In other words, because one worker’s labor-hour is not equal to another’s, an hour of labor does not count DIRECTLY as an hour of social labor. The amount of social labor a worker performs instead depends upon the QUANTITY and VALUE of the products of her "socialist labor." Value, expressed in money, is the intermediary that turns an hour of actual labor into some amount of social labor. This statement is an implicit acknowledgement that labor in the USSR was not directly social in MARX'S sense of the term "directly social labor."

Thus the article contends, on the one hand, that labor is directly social in "socialism," but that, on the other hand, the more output a worker produces, and the more valuable her product, the greater is the amount of social labor she performs during an hour of actual labor. All useful labor is supposedly directly social. But HOW MUCH directly social labor it is depends upon the mediation of value and money. As Orwell might have put it, all labor is directly social, but some labor is MORE directly social labor than others.

To try to distinguish their society as a "socialist" one, the Stalinists were trying to make the direct sociality of labor a purely QUALITATIVE issue and to divorce it from the quantitative issue. If the Plan recognized all labor as social, then supposedly all labor was directly social, even though an average worker’s labor might count only as one half or one tenth as much labor as an intellectual’s. The fact that money and value mediated the quantitative relationship somehow did not stop labor from being directly, or immediately, social.

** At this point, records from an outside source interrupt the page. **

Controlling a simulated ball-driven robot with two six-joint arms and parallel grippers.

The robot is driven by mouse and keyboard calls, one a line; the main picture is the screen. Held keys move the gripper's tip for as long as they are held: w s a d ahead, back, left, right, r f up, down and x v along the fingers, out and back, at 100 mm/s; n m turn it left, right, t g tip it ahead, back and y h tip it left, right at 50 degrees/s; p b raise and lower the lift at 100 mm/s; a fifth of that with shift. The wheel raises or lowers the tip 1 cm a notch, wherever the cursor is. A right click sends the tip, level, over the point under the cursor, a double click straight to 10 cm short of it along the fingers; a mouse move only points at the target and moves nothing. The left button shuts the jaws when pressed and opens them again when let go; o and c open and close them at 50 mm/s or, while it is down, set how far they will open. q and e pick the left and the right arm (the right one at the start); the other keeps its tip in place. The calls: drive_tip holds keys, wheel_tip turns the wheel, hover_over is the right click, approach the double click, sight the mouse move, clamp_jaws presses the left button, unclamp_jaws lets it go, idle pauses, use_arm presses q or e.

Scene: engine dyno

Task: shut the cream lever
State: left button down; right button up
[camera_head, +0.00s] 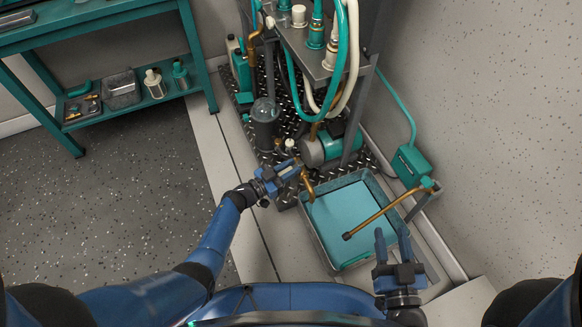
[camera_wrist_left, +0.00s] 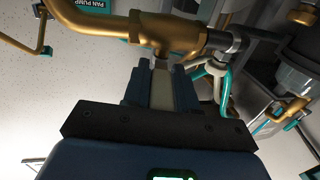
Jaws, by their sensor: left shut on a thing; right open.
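My left gripper (camera_head: 288,172) is at the front edge of the pump stand, beside a brass valve with a downturned spout (camera_head: 308,185). In the left wrist view, the brass valve body (camera_wrist_left: 165,35) lies across the top of the picture. The cream lever (camera_wrist_left: 162,88) hangs below it, between the fingers of my left gripper (camera_wrist_left: 160,85), which is shut on it. The lever's lower end is hidden by the gripper. My right gripper (camera_head: 392,245) is open and empty, near the tray's front right corner.
A grey tray (camera_head: 317,235) of teal liquid lies right of my left gripper. A thin brass pipe (camera_head: 385,212) crosses above it from a teal box (camera_head: 411,164). A teal-grey pump (camera_head: 325,148) and hoses stand behind. A teal shelf (camera_head: 130,112) is at the left; the floor before it is clear.

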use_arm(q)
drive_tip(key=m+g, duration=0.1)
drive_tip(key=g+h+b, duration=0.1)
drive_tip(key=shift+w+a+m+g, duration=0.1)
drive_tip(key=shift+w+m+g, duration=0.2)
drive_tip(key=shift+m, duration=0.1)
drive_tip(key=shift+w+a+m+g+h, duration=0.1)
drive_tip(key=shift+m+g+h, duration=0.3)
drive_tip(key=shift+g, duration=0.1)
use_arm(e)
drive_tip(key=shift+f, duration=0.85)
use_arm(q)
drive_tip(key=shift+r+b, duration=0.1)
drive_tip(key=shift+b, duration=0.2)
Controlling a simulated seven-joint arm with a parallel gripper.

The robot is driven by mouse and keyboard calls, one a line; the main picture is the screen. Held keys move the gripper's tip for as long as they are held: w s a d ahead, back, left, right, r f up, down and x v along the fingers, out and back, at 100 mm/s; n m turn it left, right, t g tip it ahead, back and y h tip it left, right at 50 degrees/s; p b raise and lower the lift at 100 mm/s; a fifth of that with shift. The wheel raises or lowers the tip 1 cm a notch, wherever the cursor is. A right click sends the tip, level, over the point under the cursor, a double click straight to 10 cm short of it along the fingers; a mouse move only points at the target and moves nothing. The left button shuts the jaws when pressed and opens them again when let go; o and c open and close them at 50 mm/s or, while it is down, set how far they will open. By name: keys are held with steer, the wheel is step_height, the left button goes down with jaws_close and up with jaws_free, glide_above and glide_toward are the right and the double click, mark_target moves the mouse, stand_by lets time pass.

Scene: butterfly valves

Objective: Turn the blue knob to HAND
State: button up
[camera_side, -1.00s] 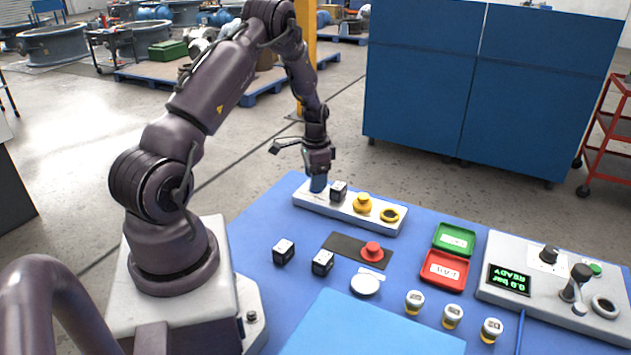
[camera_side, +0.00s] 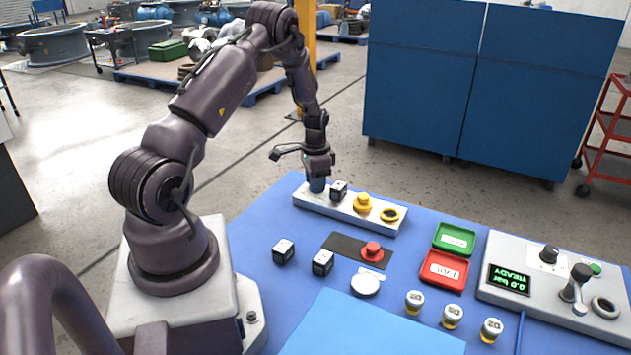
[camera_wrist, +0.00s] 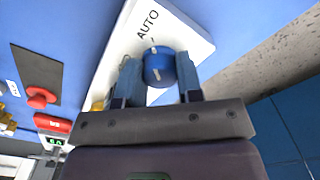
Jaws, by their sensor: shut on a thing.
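The blue knob (camera_wrist: 158,66) sits on a white panel (camera_side: 345,213) and shows between my fingers in the wrist view. The word AUTO is printed on the panel beyond the knob, and pale marks show on the knob's top and at its far edge. My gripper (camera_side: 317,183) points down over the left end of the panel in the side view. Its two blue fingers are shut on the knob, one on each side. No HAND label shows; part of the panel is hidden by my gripper. In the side view the knob is mostly hidden by the fingers.
A red button (camera_side: 372,249) on a dark plate lies nearer the camera. Green (camera_side: 454,238) and red (camera_side: 444,268) trays lie to the right.

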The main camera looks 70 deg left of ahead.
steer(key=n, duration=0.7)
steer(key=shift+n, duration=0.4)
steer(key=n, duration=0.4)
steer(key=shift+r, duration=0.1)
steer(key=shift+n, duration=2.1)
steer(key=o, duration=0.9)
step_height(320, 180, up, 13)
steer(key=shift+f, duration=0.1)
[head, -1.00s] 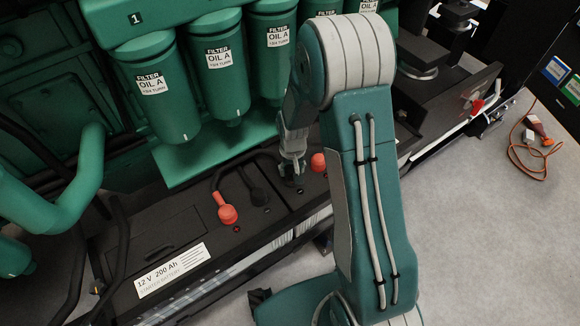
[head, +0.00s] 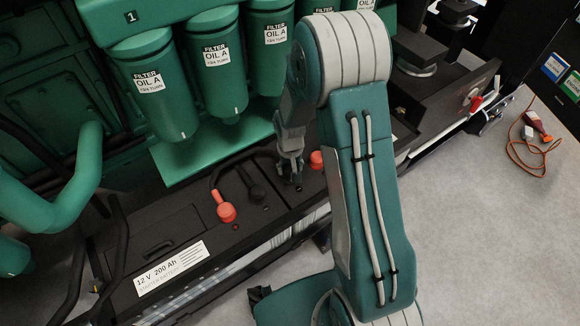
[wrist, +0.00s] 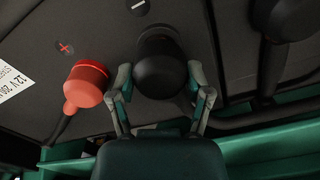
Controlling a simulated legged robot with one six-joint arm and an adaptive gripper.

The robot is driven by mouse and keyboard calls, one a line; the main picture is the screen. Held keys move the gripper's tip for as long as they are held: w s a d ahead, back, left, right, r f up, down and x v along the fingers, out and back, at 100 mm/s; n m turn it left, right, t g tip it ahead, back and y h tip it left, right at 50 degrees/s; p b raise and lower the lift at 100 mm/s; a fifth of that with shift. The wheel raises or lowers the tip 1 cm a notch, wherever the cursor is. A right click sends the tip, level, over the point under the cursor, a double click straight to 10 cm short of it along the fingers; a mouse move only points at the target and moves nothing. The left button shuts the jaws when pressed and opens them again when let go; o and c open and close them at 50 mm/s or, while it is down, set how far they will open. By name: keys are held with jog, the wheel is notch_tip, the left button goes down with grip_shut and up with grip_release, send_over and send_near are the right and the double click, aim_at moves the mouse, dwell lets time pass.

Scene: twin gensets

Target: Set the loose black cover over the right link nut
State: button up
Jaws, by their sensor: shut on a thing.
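The loose black cover (wrist: 160,68) sits between my two fingertips in the wrist view, and my gripper (wrist: 161,86) is shut on it. In the head view my gripper (head: 292,172) is low over the battery top, left of the right red cover (head: 316,160). That red cover also shows left of the black cover in the wrist view (wrist: 86,84), beside a plus mark. The right link nut is not visible, and I cannot tell whether the black cover rests over it or is held just above.
On the left battery (head: 170,269) are another red cover (head: 226,212) and a black cover (head: 256,194). Green oil filters (head: 216,70) hang close behind the gripper. A dark cable runs behind the left covers. The grey floor at right is mostly clear, with an orange cord (head: 536,145).

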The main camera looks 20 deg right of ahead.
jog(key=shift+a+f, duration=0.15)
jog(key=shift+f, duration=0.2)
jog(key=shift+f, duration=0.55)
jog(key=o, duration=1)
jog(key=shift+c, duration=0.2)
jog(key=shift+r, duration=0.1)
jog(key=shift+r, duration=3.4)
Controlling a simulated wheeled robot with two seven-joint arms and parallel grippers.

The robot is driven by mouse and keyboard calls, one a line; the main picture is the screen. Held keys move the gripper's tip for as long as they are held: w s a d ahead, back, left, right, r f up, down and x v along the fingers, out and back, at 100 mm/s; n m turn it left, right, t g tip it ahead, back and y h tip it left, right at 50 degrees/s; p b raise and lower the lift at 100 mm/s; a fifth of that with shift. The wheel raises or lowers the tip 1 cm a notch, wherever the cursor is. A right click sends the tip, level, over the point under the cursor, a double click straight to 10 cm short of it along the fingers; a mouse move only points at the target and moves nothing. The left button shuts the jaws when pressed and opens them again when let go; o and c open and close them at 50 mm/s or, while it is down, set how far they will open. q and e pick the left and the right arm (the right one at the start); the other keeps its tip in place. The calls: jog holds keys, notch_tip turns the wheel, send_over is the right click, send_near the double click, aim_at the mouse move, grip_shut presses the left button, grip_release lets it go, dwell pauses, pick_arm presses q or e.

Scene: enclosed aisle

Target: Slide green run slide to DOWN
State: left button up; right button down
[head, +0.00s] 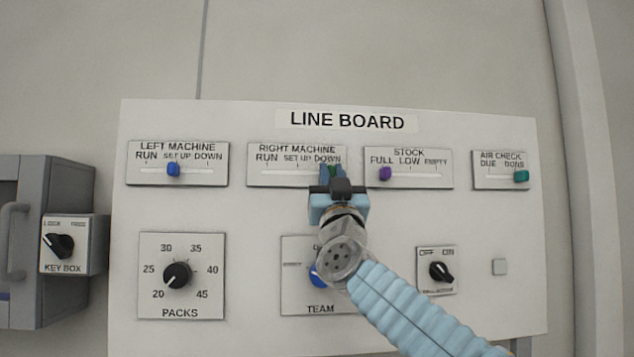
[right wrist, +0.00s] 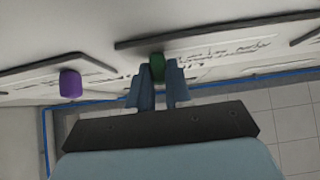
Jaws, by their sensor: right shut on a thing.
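The green slide knob (right wrist: 157,68) sits on the RIGHT MACHINE plate (head: 262,172), whose labels read RUN, SET UP and DOWN. In the head view the knob (head: 332,170) is mostly hidden by my right gripper (head: 333,176). It stands at the right end of its slot, under the DOWN label. In the right wrist view my right gripper (right wrist: 158,85) has one finger on each side of the knob and is shut on it. My left gripper is not in view.
The LINE BOARD also carries a blue slide knob (head: 173,169), a purple one (head: 384,173) and a teal one (head: 521,175). Below are the PACKS dial (head: 177,275), the TEAM dial (head: 317,275) and an OFF/ON switch (head: 440,270). A grey key box (head: 73,244) juts out at left.

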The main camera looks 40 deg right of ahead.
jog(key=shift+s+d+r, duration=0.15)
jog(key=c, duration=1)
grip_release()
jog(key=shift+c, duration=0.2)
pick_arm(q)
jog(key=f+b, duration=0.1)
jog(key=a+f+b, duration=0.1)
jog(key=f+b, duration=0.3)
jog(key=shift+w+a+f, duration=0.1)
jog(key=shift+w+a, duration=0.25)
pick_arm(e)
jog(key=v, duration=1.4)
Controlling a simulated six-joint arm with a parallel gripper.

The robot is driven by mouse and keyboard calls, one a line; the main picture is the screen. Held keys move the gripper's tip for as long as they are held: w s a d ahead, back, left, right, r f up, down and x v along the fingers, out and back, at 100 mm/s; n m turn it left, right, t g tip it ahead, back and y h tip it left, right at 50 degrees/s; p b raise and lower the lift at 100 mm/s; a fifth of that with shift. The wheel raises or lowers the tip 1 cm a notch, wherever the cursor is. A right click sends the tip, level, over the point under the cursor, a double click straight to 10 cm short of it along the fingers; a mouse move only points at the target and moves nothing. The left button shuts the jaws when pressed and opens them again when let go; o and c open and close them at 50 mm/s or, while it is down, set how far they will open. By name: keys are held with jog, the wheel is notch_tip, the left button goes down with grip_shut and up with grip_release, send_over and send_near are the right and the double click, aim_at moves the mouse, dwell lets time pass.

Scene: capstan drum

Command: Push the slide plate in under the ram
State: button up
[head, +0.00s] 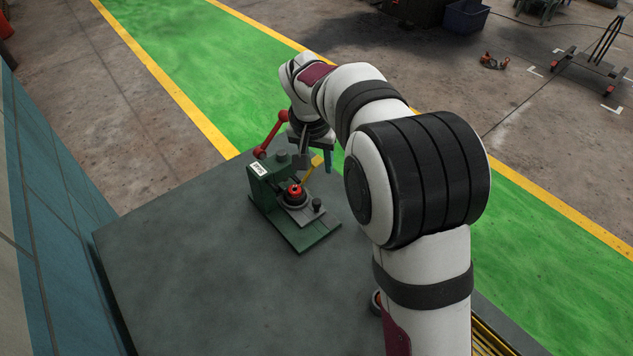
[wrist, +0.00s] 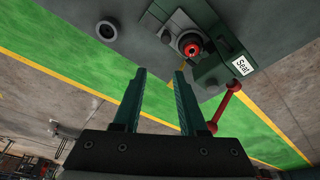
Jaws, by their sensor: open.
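The green press (head: 265,185) stands on the bench with a "Seat" label on its head; it also shows in the wrist view (wrist: 222,62). The grey slide plate (head: 301,214) lies on its base, out in front of the head, with a dark knob (head: 317,204) at its outer end. A red part in a black ring (head: 294,191) sits on the plate. The ram's lower end is hidden. My gripper (head: 316,163) is above and behind the plate, its teal fingers apart and empty. In the wrist view, my gripper (wrist: 157,75) appears clear of the knob (wrist: 167,37).
A red lever (head: 271,135) rises from the press's far side, close to my gripper. A narrow yellow piece (head: 311,170) shows beside the fingers. A dark round fitting (wrist: 107,29) is on the bench. The bench top (head: 190,265) left of the press is clear.

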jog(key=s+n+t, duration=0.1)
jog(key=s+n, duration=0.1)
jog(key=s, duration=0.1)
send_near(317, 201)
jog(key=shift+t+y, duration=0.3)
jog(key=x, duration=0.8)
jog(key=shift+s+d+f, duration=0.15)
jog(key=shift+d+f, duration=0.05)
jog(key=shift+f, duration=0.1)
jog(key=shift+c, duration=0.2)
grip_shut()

Thus we see the danger in emphasizing qualitative issues at the expense of quantitative ones. Some people suppose that qualitative matters are profound, while quantitative matters are beneath them. But without careful attention to the quantitative issues, it would be very hard, if not impossible, to answer the Stalinist contention that labor was directly social in the USSR. We could say that laborers weren’t freely associated, but it is hard to see how we could deny that their labor was directly associated.